Empresas y finanzas

Leaders must broker climate deal in person: Britain

By Gerard Wynn

LONDON (Reuters) - World leaders must intervene to rescue flagging climate talks by brokering in person a deal to combat global warming in Copenhagen in December, British Prime Minister Gordon Brown said on Monday.

Brown is one of the few leaders of the major economies who has announced plans to go to the U.N.-led December 7-18 conference, which is supposed agree curbs on greenhouse gas emissions and how to help poor countries cope with climate change.

"Success at Copenhagen is still within reach. But if we falter, the earth itself will be at risk," Brown told representatives of 17 of the world's main polluting nations, gathered in London.

Environment ministers aim to sign a global pact to extend or replace the existing Kyoto Protocol. But talks preparing for Copenhagen are bogged down in complex drafts and mutual suspicion between industrialized and developing nations.

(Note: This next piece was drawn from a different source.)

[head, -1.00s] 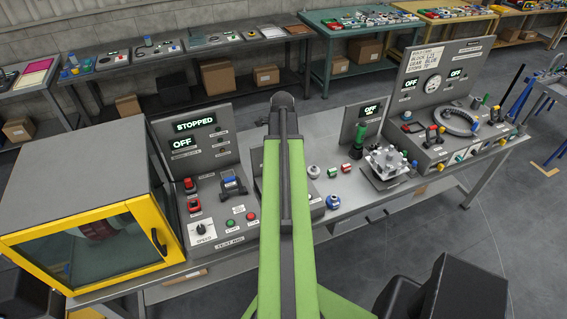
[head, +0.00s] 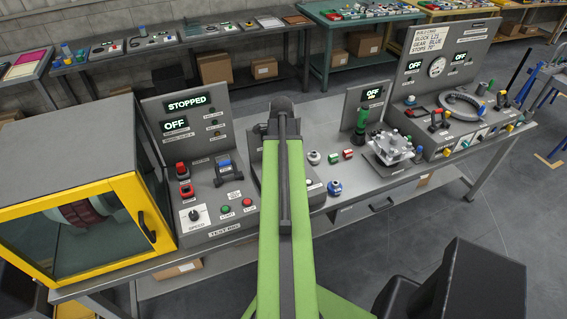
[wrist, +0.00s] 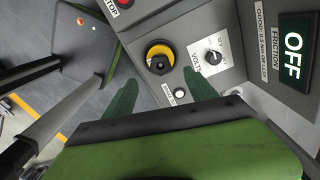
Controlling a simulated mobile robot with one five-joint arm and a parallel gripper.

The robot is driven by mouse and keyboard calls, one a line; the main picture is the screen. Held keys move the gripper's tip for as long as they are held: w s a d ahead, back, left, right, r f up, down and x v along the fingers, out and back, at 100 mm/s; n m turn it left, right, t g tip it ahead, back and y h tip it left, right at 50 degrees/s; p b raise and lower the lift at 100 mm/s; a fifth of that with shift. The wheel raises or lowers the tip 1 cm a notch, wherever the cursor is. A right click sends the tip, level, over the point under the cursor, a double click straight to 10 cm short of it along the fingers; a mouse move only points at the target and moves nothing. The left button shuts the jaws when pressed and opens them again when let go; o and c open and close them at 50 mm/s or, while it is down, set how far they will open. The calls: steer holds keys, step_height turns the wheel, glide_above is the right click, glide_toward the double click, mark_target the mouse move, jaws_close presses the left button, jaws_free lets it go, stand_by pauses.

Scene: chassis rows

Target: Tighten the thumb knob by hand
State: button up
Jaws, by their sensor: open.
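In the wrist view a black knob on a yellow ring (wrist: 160,57) sits on a grey sloped panel (wrist: 185,22). I cannot tell for sure that it is the thumb knob. My gripper (wrist: 160,78) is open, with its two dark green fingers apart, one to each side below the knob in the picture. No contact with the knob shows. In the head view my own green arm hides the gripper and the panel in front of it.
Beside the knob are a small dial (wrist: 212,57), a white button (wrist: 180,93) and an OFF display (wrist: 293,42). On the bench are a yellow-framed cabinet (head: 125,190), the STOPPED panel (head: 187,103) and a white fixture (head: 392,148).

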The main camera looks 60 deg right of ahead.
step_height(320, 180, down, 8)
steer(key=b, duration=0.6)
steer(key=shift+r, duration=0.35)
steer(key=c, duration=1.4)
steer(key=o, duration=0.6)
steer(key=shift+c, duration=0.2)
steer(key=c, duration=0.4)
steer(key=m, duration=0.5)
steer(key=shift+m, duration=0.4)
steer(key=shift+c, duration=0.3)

"Over the remaining weeks to Copenhagen and in the two weeks of the conference itself I will work tirelessly with fellow leaders to negotiate a deal," said Brown. "I've said I'll go to Copenhagen, and I'm encouraging them to make the same commitment."

The London meeting is the latest in a U.S.-instigated major economies forum (MEF) series meant to bolster momentum in the U.N. process. Many analysts and politicians doubt the world can agree a deal in December, arguing for example that domestic U.S. legislation won't be in place in time to form a firm U.S. offer.

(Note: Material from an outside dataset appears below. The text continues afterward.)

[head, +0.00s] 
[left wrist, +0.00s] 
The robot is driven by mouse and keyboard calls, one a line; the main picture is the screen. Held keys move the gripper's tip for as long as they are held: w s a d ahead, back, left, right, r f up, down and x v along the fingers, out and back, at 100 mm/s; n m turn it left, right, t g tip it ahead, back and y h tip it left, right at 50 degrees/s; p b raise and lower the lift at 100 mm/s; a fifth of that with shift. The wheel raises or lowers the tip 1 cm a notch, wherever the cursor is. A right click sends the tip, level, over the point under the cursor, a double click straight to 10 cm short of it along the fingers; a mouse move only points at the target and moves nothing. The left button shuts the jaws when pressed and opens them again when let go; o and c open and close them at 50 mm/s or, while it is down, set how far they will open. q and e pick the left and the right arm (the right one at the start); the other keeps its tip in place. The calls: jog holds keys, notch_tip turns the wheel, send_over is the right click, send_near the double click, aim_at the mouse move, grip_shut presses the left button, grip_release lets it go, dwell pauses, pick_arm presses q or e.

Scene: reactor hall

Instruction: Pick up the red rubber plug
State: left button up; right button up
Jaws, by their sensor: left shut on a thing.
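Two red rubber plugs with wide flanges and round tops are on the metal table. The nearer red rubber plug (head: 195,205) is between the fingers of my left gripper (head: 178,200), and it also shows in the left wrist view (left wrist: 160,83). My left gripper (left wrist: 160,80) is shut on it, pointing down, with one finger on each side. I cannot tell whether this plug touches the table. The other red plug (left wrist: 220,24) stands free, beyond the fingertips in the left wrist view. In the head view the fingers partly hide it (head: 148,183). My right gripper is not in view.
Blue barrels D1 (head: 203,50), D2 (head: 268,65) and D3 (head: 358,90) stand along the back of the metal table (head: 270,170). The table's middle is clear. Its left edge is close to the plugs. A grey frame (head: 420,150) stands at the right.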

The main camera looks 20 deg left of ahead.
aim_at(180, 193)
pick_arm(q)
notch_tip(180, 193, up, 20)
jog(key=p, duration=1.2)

The two-year U.N. talks launched in Bali, Indonesia in 2007 are particularly stuck on how big carbon cuts rich nations should make by 2020, and how much they should pay developing countries to prepare for and slow global warming.

"Leaders must engage directly to break the impasse," said Brown. "I believe agreement at Copenhagen is possible. But we must frankly face the plain fact that our negotiators are not getting to agreement quickly enough."

The London talks focused on how to turn a patchwork of national policy plans into an international deal, as well as on climate finance and technology cooperation, Todd Stern, Washington's top climate envoy, said on Sunday.

Stern could not confirm that the United States itself would bring either a concrete emissions reduction target or a funding offer to Copenhagen.

Scientists have issued increasingly stark warnings of the possible climate threats facing the planet, for example from melting Arctic ice sheets which could stoke further warming.

"An agreement can, must put the world on a trajectory to a maximum average temperature increase of 2 degrees," said Brown.

At the most significant MEF meeting in July leaders of the most polluting nations acknowledged the scientific view that 2 degrees Celsius was a safety limit. The world warmed 0.74 degrees last century alone, according to the U.N. climate panel.